I only need part B, part A is for reference.
A) Assume the economy is at full employment. Use the IS-LM/ AD-AS model to show the short-run and long-run impacts of a positive demand shock such as an increase in business confidence and investment spending on: the real interest rate (r), real GDP (Y), unemployment (U), consumption spending (C), the nominal money supply (M), the price level (P) and the real value of the money supply(M/P). You must present properly labeled (IS-LM and AD-AS diagrams to show the SR and LR effects. Initial equilibrium points should be labeled “A”; short-run equilibrium points should be labeled “B”; and the LR should be labeled “C”. Also, present individual time graphs such as the graphs I use in class to show the impacts on EACH of these variables over time.
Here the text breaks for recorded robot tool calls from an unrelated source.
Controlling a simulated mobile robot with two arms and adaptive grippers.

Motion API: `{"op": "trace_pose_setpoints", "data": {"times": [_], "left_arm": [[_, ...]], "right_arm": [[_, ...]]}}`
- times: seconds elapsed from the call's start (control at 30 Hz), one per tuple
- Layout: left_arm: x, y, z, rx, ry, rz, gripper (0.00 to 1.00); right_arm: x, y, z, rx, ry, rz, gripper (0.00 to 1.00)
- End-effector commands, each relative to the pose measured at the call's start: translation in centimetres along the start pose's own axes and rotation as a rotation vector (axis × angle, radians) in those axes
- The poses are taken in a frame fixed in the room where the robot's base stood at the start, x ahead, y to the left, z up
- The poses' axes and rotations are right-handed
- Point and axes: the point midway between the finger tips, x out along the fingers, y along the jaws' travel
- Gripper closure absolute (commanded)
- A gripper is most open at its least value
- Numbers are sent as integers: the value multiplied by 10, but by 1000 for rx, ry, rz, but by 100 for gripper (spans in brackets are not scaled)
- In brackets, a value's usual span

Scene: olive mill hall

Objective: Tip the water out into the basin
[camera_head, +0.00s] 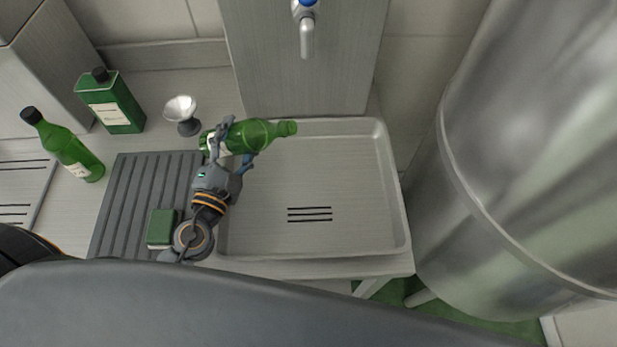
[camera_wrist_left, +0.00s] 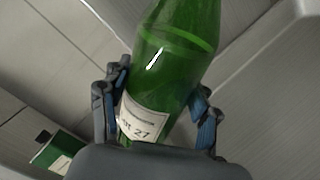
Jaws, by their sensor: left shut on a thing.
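A green bottle (camera_head: 256,134) is held by my left gripper (camera_head: 233,148) above the left back part of the basin (camera_head: 350,190). In the head view the bottle lies nearly level, with its uncapped neck pointing right over the basin. In the left wrist view the green bottle (camera_wrist_left: 174,60) shows its pale label, between the two fingers of my left gripper (camera_wrist_left: 160,112). No falling water can be made out. My right gripper is not in view.
A capped green bottle (camera_head: 65,148), a square green bottle (camera_head: 112,103) and a white-and-grey funnel-like piece (camera_head: 183,112) stand left. A green block (camera_head: 161,228) lies on the ribbed mat (camera_head: 125,195). A tap (camera_head: 306,35) overhangs the back; a metal tank (camera_head: 530,150) stands right.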

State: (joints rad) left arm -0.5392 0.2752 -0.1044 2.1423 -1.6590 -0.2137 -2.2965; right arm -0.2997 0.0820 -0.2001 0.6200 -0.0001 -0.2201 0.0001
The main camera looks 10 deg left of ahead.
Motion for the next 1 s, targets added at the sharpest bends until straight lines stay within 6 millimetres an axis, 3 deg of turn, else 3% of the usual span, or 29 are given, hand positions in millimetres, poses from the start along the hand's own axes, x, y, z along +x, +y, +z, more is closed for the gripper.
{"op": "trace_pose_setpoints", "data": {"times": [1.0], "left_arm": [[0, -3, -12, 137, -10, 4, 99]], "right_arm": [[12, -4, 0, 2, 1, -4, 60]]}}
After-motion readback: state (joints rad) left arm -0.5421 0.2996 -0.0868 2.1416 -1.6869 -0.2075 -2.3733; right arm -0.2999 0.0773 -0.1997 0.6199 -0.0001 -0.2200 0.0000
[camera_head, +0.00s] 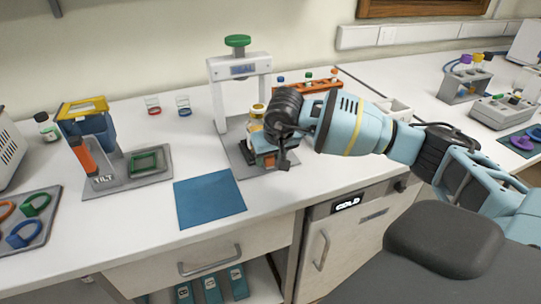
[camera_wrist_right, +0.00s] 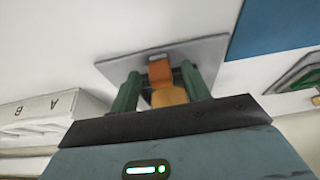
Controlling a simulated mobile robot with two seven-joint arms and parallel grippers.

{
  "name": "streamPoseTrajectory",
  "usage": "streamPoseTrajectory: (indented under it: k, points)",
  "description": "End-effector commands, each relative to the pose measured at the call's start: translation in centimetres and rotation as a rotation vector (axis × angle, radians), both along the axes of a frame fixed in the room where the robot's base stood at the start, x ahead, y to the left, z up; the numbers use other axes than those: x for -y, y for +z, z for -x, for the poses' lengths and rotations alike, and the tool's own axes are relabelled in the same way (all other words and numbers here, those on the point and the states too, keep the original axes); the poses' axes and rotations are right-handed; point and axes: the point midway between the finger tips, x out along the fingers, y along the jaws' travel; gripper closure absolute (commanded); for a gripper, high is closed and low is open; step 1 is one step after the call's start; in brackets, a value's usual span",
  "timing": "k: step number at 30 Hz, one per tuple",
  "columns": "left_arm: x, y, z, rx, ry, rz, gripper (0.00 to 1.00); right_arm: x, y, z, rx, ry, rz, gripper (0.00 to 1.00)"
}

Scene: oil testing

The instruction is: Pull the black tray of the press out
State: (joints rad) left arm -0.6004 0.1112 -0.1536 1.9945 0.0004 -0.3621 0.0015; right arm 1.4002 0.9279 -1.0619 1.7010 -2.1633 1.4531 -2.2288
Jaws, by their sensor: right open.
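My right gripper (camera_head: 266,158) is low at the front of the press, over the plate. In the wrist view its two green fingers (camera_wrist_right: 161,84) are apart, with an orange block (camera_wrist_right: 160,71) between them. A jar with a yellow cap (camera_head: 257,110) stands in the press, partly behind my gripper. I cannot make out the black tray, hidden by my gripper. My left gripper is not in view.
A blue mat (camera_head: 208,199) lies in front of the press. The TILT stand (camera_head: 100,150) is on the left. An orange rack (camera_head: 308,84) is behind my right arm, and a white box marked A and B (camera_wrist_right: 52,110) is beside the gripper.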

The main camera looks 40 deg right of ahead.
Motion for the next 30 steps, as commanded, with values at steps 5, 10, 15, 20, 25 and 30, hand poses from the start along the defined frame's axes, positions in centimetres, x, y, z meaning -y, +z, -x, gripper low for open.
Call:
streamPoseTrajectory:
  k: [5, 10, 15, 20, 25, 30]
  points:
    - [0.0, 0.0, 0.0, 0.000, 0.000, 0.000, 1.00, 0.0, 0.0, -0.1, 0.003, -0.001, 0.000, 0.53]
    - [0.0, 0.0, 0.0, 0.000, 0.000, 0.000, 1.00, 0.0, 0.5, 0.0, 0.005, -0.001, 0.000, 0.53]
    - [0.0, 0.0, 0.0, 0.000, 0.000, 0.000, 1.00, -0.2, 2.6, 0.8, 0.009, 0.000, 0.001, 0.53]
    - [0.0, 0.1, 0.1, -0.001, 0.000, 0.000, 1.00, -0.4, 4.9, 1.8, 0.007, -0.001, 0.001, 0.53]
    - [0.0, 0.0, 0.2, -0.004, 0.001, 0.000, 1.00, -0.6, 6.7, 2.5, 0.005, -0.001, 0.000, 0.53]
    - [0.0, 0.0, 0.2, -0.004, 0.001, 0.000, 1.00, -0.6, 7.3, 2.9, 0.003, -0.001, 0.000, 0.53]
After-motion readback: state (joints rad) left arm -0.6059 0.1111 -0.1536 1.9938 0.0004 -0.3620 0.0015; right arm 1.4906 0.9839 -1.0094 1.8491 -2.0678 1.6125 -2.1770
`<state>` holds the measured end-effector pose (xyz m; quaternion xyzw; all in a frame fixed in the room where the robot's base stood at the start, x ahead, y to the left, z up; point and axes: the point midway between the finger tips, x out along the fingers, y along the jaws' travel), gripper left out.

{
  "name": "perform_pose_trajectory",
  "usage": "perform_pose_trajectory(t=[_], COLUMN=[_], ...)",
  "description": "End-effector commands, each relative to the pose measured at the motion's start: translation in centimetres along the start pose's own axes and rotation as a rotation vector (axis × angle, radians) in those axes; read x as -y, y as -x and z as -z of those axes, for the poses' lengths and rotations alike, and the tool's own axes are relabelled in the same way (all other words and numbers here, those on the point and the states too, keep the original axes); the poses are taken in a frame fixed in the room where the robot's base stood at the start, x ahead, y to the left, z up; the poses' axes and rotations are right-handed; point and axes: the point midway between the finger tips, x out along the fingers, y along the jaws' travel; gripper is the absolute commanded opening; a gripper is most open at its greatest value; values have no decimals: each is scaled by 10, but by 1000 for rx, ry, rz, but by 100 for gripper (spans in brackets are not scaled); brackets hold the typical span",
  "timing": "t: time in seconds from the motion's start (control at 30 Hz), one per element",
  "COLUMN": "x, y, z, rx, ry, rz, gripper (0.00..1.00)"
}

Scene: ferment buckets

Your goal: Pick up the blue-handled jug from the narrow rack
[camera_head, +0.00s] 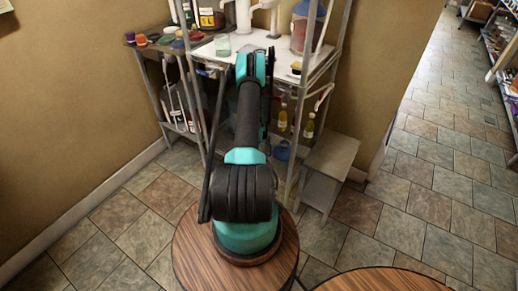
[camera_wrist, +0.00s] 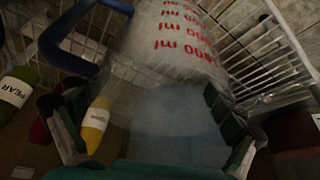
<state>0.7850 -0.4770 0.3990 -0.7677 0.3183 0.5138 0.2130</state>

Again use the “A”, “B”, “C” convention
B)Suppose that the central bank decides to respond in the short run to the impact of the increase in business confidence shown at point “B”. In particular, suppose that the central bank wants to prevent the economy from overheating and increasing inflation. a. What should the central bank do? Show the impact of the central bank’s action, using the ISLM/AD-AS model. Label the impact as point “D”. b. How to (r), (Y), (U), (C), (M), (P) and (M/P) at point “D” compare to point “C” shown in Question 1. Present individual time graphs such as the graphs I use in class to show the impacts on EACH of these variables over time moving from points “A” to “B” and finally to “D”.